DSCA: Dynamic Subspace Concept Alignment for Lifelong VLM Editing

arXiv cs.CV / 4/10/2026

💬 OpinionSignals & Early TrendsIdeas & Deep AnalysisModels & Research

Key Points

  • The paper tackles lifelong knowledge editing for Vision Language Models (VLMs), highlighting how sequential edits can cause catastrophic forgetting, degraded reasoning, and cross-modal misalignment.
  • It argues that existing VLM editing methods still operate in entangled shared representation spaces and therefore suffer structural interference, even when they use gated adapters, activation edits, or parameter merging.
  • The proposed Dynamic Subspace Concept Alignment (DSCA) decomposes the representation space into orthogonal semantic subspaces (via incremental clustering and PCA) and performs edits only within these transformed spaces to structurally isolate concepts.
  • DSCA freezes the base model and uses a multi-term loss to preserve task fidelity, enforce edit locality, and maintain cross-modal alignment, yielding reported gains in single-edit success and long-sequence stability.

Abstract

Model editing aims to update knowledge to add new concepts and change relevant information without retraining.
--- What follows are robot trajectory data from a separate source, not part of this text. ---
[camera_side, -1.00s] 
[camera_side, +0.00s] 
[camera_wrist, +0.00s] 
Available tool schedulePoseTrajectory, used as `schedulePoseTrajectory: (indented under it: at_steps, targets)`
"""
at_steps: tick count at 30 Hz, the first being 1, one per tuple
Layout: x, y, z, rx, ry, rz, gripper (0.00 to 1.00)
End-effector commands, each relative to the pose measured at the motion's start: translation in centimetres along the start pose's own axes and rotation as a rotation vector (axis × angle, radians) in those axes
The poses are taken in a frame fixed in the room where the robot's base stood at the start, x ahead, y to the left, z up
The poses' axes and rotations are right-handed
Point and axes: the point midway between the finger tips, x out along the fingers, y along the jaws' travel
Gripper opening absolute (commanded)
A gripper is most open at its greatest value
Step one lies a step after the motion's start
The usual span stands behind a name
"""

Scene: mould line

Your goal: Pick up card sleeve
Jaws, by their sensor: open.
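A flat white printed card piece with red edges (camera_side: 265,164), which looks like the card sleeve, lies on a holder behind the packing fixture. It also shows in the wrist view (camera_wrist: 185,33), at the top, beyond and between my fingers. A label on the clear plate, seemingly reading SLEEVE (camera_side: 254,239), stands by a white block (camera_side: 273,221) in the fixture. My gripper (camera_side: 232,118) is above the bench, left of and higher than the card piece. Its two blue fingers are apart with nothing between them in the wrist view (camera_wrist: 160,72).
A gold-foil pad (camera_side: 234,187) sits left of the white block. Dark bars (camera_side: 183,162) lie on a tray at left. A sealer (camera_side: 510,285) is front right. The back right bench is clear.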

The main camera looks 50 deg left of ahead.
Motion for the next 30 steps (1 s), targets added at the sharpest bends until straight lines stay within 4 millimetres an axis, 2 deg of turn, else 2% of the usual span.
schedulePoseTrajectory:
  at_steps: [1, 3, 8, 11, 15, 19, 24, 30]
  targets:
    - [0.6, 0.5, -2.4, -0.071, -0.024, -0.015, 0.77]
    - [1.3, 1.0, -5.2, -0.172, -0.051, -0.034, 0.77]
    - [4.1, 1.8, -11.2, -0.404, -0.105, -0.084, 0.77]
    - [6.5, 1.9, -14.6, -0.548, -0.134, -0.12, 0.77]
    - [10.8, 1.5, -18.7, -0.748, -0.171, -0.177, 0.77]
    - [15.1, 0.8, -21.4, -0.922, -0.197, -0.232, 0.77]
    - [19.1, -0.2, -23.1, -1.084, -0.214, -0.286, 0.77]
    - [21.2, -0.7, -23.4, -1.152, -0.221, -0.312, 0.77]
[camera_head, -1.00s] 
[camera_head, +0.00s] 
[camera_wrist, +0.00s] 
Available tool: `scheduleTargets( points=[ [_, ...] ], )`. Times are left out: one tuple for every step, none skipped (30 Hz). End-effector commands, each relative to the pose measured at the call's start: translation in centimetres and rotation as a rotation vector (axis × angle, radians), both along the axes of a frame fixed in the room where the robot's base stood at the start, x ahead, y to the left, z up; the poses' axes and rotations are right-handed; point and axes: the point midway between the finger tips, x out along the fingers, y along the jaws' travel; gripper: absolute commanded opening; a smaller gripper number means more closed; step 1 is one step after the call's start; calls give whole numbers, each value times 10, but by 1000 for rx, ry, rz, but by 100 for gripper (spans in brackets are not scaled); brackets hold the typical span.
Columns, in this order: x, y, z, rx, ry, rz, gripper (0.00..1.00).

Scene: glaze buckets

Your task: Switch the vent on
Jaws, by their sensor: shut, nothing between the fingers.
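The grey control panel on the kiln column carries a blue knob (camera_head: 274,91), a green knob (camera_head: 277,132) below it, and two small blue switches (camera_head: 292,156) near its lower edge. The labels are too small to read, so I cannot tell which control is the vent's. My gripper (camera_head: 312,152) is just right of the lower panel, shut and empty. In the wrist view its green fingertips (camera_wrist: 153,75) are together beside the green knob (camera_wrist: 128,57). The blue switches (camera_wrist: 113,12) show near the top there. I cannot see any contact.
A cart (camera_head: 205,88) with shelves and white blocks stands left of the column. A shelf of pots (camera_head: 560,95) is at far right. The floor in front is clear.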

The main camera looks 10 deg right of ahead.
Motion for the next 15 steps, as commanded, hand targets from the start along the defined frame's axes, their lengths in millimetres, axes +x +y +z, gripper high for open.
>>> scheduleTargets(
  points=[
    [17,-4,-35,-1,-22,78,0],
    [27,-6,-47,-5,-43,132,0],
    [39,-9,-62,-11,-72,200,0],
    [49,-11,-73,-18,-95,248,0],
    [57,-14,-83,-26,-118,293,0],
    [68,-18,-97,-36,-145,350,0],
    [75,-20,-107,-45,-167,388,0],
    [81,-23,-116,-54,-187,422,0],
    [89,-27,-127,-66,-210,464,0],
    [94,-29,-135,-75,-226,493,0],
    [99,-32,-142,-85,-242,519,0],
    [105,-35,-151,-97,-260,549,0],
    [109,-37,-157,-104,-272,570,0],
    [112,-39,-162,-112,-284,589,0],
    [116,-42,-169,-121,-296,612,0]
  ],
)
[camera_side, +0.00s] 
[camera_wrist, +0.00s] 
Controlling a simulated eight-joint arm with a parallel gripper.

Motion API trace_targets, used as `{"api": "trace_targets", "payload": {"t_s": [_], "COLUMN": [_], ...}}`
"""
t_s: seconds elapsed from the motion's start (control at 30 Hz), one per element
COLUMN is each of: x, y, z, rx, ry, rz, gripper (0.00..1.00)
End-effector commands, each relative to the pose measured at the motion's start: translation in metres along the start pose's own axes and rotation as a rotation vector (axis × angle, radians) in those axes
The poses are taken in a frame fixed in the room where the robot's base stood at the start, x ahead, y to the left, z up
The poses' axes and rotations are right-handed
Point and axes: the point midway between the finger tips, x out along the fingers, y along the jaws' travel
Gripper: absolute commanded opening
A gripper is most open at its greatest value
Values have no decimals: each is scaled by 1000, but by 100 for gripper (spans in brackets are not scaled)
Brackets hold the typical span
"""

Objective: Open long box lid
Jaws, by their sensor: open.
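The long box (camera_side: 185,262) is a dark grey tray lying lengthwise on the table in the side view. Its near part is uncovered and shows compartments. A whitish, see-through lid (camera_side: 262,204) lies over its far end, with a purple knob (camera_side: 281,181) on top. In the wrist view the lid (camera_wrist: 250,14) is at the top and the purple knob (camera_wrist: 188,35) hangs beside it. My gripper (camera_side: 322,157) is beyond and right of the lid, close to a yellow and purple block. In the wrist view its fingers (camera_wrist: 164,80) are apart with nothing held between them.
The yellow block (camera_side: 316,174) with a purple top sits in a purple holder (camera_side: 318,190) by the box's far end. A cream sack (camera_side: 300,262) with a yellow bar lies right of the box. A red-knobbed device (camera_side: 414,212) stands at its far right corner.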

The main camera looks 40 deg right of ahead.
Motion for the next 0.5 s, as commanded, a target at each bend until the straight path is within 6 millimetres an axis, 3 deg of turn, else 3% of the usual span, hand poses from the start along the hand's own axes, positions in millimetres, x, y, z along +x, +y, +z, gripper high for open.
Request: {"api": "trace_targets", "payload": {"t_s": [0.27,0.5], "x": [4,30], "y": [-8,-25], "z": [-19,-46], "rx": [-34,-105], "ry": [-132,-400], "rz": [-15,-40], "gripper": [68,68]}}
Lifelong editing is a challenging task, prone to disrupting previously learned concepts, especially for Vision Language Models (VLMs), because sequential edits can lead to degraded reasoning and cross modal misalignment. Existing VLM knowledge editing methods based on gated adapters, activation edits, and parameter merging techniques address catastrophic forgetting seen in full fine tuning; however, they still operate in the shared representation space of the VLM, where concepts are entangled, so edits interfere with other non relevant concepts. We hypothesize that this instability persists because current methods algorithmically control edits via optimization rather than structurally separating knowledge. We introduce Dynamic Subspace Concept Alignment (DSCA) which by design mitigates this limitation by decomposing the representation space into a set of orthogonal semantic subspaces and proposing edits only in those transformed spaces. These subspaces are obtained through incremental clustering and PCA on joint vision language representations. This process structurally isolates concepts, enabling precise, non interfering edits by turning isolation from a soft training objective into an architectural property. The surgical edits are guided by a multi term loss function for maintaining task fidelity, edit locality, and cross modal alignment. With the base model frozen, our method achieves 98 percent single edit success, remains over 95 percent after 1000 sequential edits, lowers hallucination by 3 to 5 percent, and achieves the best backward transfer (BWT) scores on continual instruction tuning benchmarks. Extensive experiments demonstrate DSCA state of the art stability and knowledge retention capability in continual lifelong editing across various datasets and benchmarks.